A Kiss of Encouragement

Good Morning Everyone,

I am trying to be a better person. This morning I found myself reading in the book of Isaiah in chapter 35 and I came across the one of the most beautiful verses of things to come in the millennial kingdom in verses 1-2, ".....and the Arabah will rejoice and blossom; Like the crocus it will blossom profusely and rejoice with rejoicing and shout of joy........". If you're like me, you've probably read this many times and never gave it much thought. But, if what I'm reading is correct, then in the millennial kingdom, flowers will shout with joy! Can you even imagine a world like that? I have to say it filled me with joy this morning, just the thought of it. I can visualize what that will be like, maybe it was a gift from The Lord......a visual to be refreshed by with things to come. Maybe it's a pat on the shoulder, a kiss of encouragement in a time of frustration for me. This is what I have to look forward to; flowers that sing with joy. Maybe I'm reading too much into it, but maybe I'm not.

There is hope, and I think that is the lesson here for me and maybe for you too. We're told not to lose hope. I try not to, but it's hard in this day and age of greed and political unrest. I've become kind of jaded. I don't always see things as they are. The way I feel plays way too big a part in my day to day functions. I forget to look toward a future that doesn't involve pain or death or greed with political unrest and wars and rumors of wars. Maybe it won't be today, but maybe it will. Nobody knows when these things will happen. But if you're looking at the way the world is today, it's never been riper for the prophecies to finally happen.

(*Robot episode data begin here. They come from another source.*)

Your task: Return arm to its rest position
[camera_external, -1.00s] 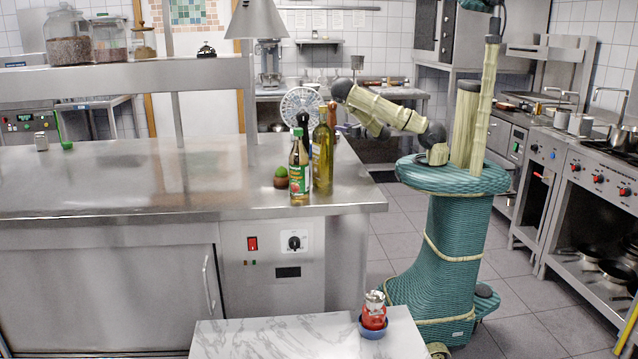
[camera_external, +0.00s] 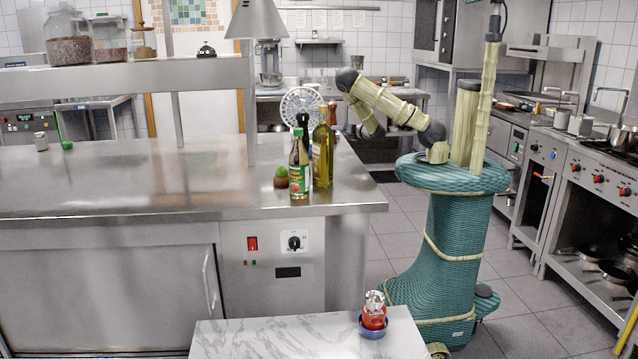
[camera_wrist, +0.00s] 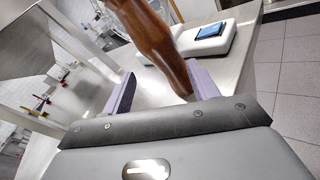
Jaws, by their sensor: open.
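The gripper end is not clear in the external view. In the wrist view my gripper (camera_wrist: 161,68) shows its two purple fingers apart. A tall brown, glossy wooden object (camera_wrist: 152,35), like a pepper mill, appears between and beyond the fingers. I cannot tell whether it touches them. In the external view a brown top (camera_external: 333,112) shows behind the bottles; the rest is hidden.
A white device with a blue screen (camera_wrist: 211,31) lies on the counter. Tiled floor (camera_external: 405,230) is clear beside my base.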

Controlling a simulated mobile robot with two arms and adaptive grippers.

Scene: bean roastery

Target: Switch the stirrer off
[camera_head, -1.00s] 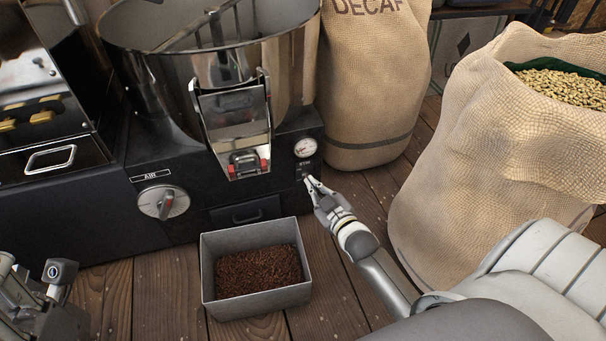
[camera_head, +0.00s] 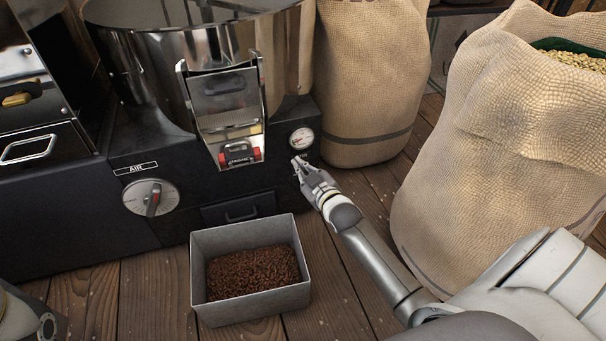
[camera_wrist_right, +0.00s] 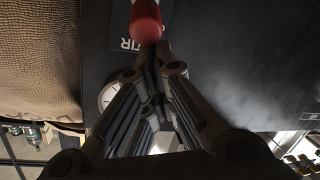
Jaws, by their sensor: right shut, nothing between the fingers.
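The stirrer switch has a red-tipped lever (camera_wrist_right: 146,22) beside a dark plate with white letters, partly cut off, reading "TIR" (camera_wrist_right: 127,43) in the right wrist view. In the head view the switch is hidden behind my right gripper (camera_head: 297,163), just below the round gauge (camera_head: 302,139) on the black machine front. The right gripper is shut and empty. Its fingertips, also in the right wrist view (camera_wrist_right: 150,58), are close to the red tip; I cannot tell whether they touch. Only a grey part of my left arm shows at the lower left; its fingers are out of view.
The steel cooling bowl (camera_head: 200,35) and chute (camera_head: 225,105) stand above the front. A grey bin (camera_head: 250,303) of dark beans sits on the floor below. The AIR dial (camera_head: 150,198) is to the left. Burlap sacks (camera_head: 365,85) (camera_head: 490,150) stand close on the right.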

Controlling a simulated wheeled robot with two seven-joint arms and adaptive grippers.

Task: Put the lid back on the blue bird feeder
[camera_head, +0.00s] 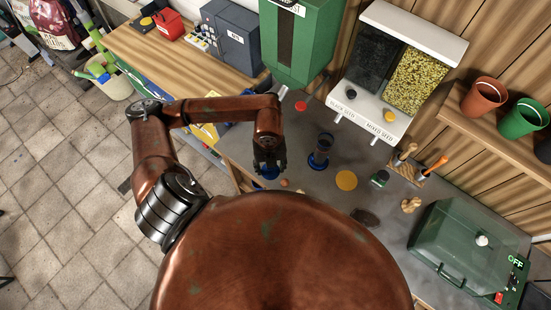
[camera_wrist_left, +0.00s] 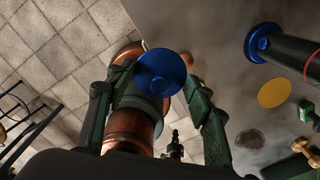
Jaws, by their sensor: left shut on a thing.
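The blue bird feeder (camera_head: 324,145) stands on the grey bench, a dark clear tube with a blue base. It also shows at the upper right of the left wrist view (camera_wrist_left: 294,50). My left gripper (camera_head: 268,165) is shut on the round blue lid (camera_head: 267,173), to the left of the feeder and apart from it. In the left wrist view the lid (camera_wrist_left: 161,73) is a flat blue disc between the fingers. My right gripper is not in view.
A seed dispenser (camera_head: 385,110) and a green cabinet (camera_head: 300,40) stand behind. A green-lidded machine (camera_head: 465,245) is at the lower right.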

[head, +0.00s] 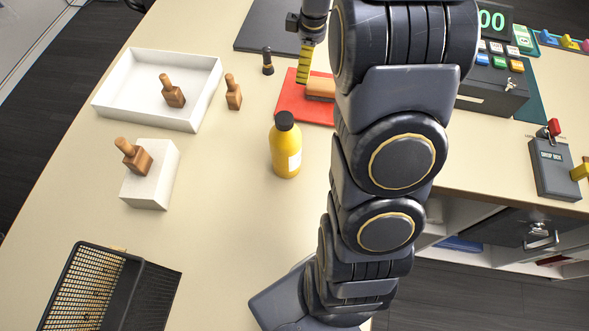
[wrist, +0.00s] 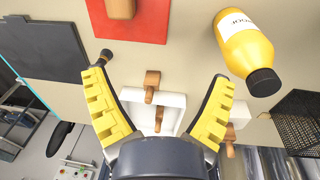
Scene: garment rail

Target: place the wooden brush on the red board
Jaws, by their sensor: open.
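The wooden brush (head: 320,87) lies on the red board (head: 292,104) in the head view, partly hidden behind my arm. In the wrist view the brush (wrist: 121,8) is cut off by the top edge, on the red board (wrist: 150,27). My gripper (head: 305,62) is over the board's far edge in the head view, with one yellow finger pad showing. In the wrist view my gripper (wrist: 155,82) has its fingers spread wide, with nothing between the pads. The brush is apart from both fingers.
A yellow bottle (head: 285,150) stands in front of the board. A white tray (head: 198,120) holds a wooden stamp; another stamp (head: 233,92) stands beside it, and one sits on a white block (head: 158,190). A black mesh basket (head: 130,285) is at front left.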

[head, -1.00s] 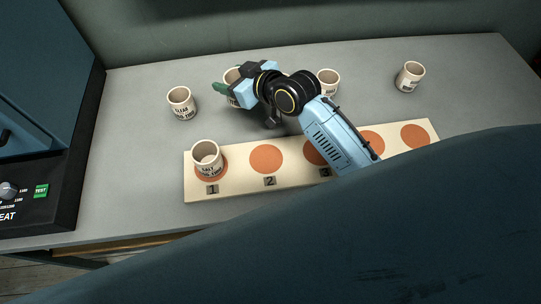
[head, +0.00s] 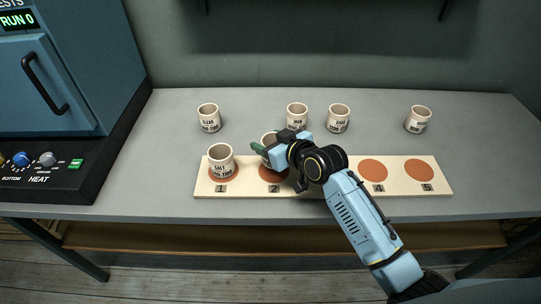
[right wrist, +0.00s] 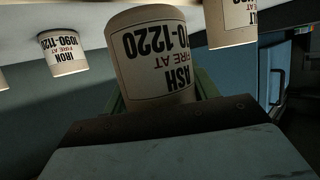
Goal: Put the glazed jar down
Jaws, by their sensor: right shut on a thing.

I just wanted to share a little joy with you this morning. My last post was an eye opener for those of us who don't look at the truth of who we really are at the core of our being. Choosing instead to look through a blind eye at the choices we've made and how they've affected others. Looking at truth doesn't always have to be a reprimand. Sometimes truth is not painful. In fact, truth is made to be freeing. I don't hold those truths about myself close to my head and heart. I don't mind being an open book. I'd rather be truthful about my ugly parts and my beautiful parts. I am who I am and today that makes me peaceful. My prayer for you is that your truth makes you peaceful as well. I hope you find hope in the future that has been created for us. I hope the thought of flowers singing with joy brings you to a place of excitement for things to come.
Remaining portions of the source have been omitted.